* EXERCISE BRIEF
Quote the material exactly from the line that contains "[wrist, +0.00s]" through its last line. Any pictures are to be left out.

Start SOURCE EXCERPT

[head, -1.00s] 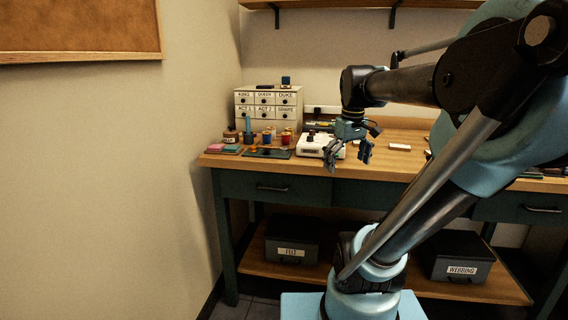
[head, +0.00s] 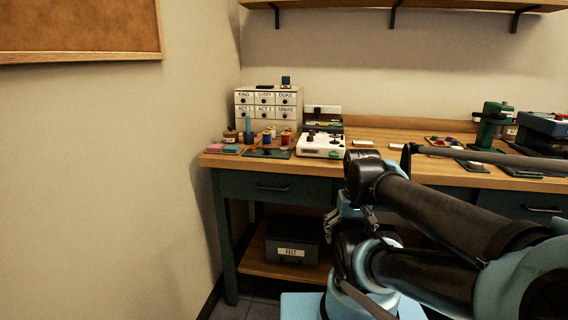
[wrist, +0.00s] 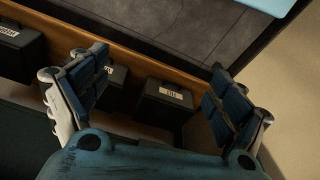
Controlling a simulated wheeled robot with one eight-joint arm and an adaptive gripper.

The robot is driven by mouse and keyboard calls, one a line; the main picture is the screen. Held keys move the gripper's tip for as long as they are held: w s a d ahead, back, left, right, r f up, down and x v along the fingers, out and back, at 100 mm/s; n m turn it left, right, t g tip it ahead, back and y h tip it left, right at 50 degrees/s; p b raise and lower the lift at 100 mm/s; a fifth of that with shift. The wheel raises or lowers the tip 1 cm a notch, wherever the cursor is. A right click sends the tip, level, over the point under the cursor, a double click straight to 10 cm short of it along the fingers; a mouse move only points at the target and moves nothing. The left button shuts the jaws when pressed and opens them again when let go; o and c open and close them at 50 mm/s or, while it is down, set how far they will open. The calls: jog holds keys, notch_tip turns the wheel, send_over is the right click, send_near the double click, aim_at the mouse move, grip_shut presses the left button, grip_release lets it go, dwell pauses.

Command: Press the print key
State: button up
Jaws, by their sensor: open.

End SOURCE EXCERPT

* CORRECT ANSWER
[wrist, +0.00s] 
Controlling a simulated wheeled robot with one eight-joint arm and an adaptive gripper.

The robot is driven by mouse and keyboard calls, one a line; the main picture is the screen. Held keys move the gripper's tip for as long as they are held: w s a d ahead, back, left, right, r f up, down and x v along the fingers, out and back, at 100 mm/s; n m turn it left, right, t g tip it ahead, back and y h tip it left, right at 50 degrees/s; p b raise and lower the lift at 100 mm/s; a fifth of that with shift. The wheel raises or lowers the tip 1 cm a notch, wherever the cursor is. A right click sends the tip, level, over the point under the cursor, a double click straight to 10 cm short of it along the fingers; a mouse move only points at the target and moves nothing. The left button shuts the jaws when pressed and opens them again when let go; o and c open and close them at 50 mm/s or, while it is down, set how far they will open. The calls: jog holds keys, notch_tip turns the wheel, send_over is the right click, send_near the double click, aim_at the mouse move, grip_shut presses the left button, grip_release lets it go, dwell pauses.

Command: Press the print key
State: button up
Jaws, by their sensor: open.

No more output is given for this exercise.